Pada 1989, Dede dibawa oleh keluarga ke Rumah Sakit Ketergantungan Obat (RSKO) Fatmawati, Jakarta Selatan. Dia direhabilitasi selama satu tahun. Dede kemudian berhasil menyembuhkan diri dari ketergantungan narkoba.
Dia pun kembali ke Cianjur untuk melanjutkan usahanya. Akan tetapi, dia kaget karena usaha peternakan ayam telurnya bangkrut. "Saya sangat kaget saat itu. Di saat saya sembuh, tapi usaha saya malah bangkrut," ujar Dede mengenang kepada Republika beberapa waktu lalu.
Dede kemudian berjualan di Pasar Cianjur. Dia membuka toko klontong yang menjual kebutuhan sehari-hari. Namun, itu pun hanya bertahan selama satu tahun karena tak menguntungkan.
Dede kemudian sering berdiam diri di depan rumahnya, di Jalan DR Muwardi 153, Cianjur. Dia merenung, usaha apa lagi yang akan dia geluti. Dede melihat banyak mobil yang lalu-lalang di jalanan. Dari tepi jalan itulah, dia menemukan ide. "Dari situ saya mendapat gagasan, ini kalau buka bengkel pasti laku," kata Dede.
Dede memulainya pada 1991 dengan membeli satu drum oli. Dia juga membeli etalasenya. Modal yang dia keluarkan waktu itu sebesar Rp 1,9 juta. Pada awalnya, bengkel Dede hanya melayani ganti oli, tidak ada pelayanan servis untuk mobil.
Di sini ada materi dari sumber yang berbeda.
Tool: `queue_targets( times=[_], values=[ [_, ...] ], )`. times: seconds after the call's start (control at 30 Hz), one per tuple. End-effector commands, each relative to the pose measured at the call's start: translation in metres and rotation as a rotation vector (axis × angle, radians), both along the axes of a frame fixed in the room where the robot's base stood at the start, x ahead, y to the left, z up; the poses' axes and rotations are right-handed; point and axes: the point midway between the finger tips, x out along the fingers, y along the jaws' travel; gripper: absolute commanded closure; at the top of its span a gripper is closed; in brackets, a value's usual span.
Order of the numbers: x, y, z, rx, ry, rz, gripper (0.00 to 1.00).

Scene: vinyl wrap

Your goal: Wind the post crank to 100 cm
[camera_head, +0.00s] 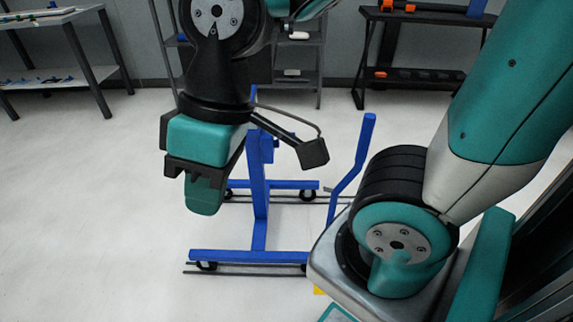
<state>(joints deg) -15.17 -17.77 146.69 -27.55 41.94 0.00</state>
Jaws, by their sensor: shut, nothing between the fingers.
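A blue wheeled stand with an upright post (259,190) is in the middle of the head view. Its two low feet run along the floor on small dark casters. A small blue part (285,133) juts right from the post behind my wrist; I cannot tell whether it is the crank. The upper post, the crank and any height scale are hidden or unreadable. My gripper (205,203) points down, shut and empty, in front of the stand and left of its post in the picture. I cannot tell its distance from the post.
A bent blue bar (347,181) rises right of the post, its lower end hidden behind my base. A table (75,77) stands back left, a grey rack (306,65) behind, and a dark shelf (425,83) back right. The floor at left is clear.

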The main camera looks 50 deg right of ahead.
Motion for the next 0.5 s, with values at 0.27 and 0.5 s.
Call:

Pada 1996, di Cianjur sedang ramai berkembang informasi bahwa PT Astra International Tbk akan membina bengkel-bengkel yang ada di sana. Dede sama sekali tidak tertarik dengan informasi itu.
Hingga akhirnya, kakaknya menegur dan menyarankan kepada Dede untuk mendatangi kantor Yayasan Dharma Bhakti Astra (YDBA), salah satu yayasan milik PT Astra International Tbk untuk meminta pembinaan.
"Nah, pada 1997 saya datang ke kantor Astra yang di Jakarta dengan mengantongi rekomendasi dari Dinas Perindustrian Kota Cianjur. Alhamdulillah, Astra mau membina bengkel saya," kata Dede.
Pada 1998, YDBA membuka angkatan pertama untuk kelas pelatihan manajemen bengkel. Ada 20 orang pemilik bengkel yang didatangkan ke Jakarta untuk mendapat pelatihan. 
Selain mendapat pelatihan manajemen bengkel, Dede juga mendapat ilmu lainnya, seperti mekanik. Melalui YDBA, Dede bersama dengan 19 teman lainnya bisa mempelajari perbengkelan mobil-mobil yang penjualannya di bawah Astra, seperti Isuzu, Toyota, dan Daihatsu.
Selepas pelatihan, YDBA memberikan lisensi kepada Dede untuk membuat bengkel resmi Daihatsu. Kemdian, mulailah dia meningkatkan usaha perbengkelan mobilnya.
Pihak PT Astra International Tbk, melalui YDBA, tidak melepas Dede setelah dia mendapatkan lisensi untuk membuat bengkel resmi. Namun, Dede dan bengkelnya terus mendapat pembinaan.  Selain didorong oleh pembinaan teknis oleh YDBA tentang perbengkelan, Dede juga mendapat bantuan pinjaman dari PT Astra Mitra Ventura (AMV). Modal inilah yang akhirnya membawa Dede berhasil melebarkan usahanya.
Putus asa
Meski sudah meningkat, tetapi ternyata perjalanan usaha bengkel Dede jalan di tempat. Masih banyak kekurangan di sana-sini. Di antaranya,layout perbengkelan yang belum tertata dan  bangunan bengkel yang masih kurang layak. Hal tersebut berpengaruh pada omzet usahanya. Di mana, pelanggan masih belum banyak yang mau datang ke bengkel Dede.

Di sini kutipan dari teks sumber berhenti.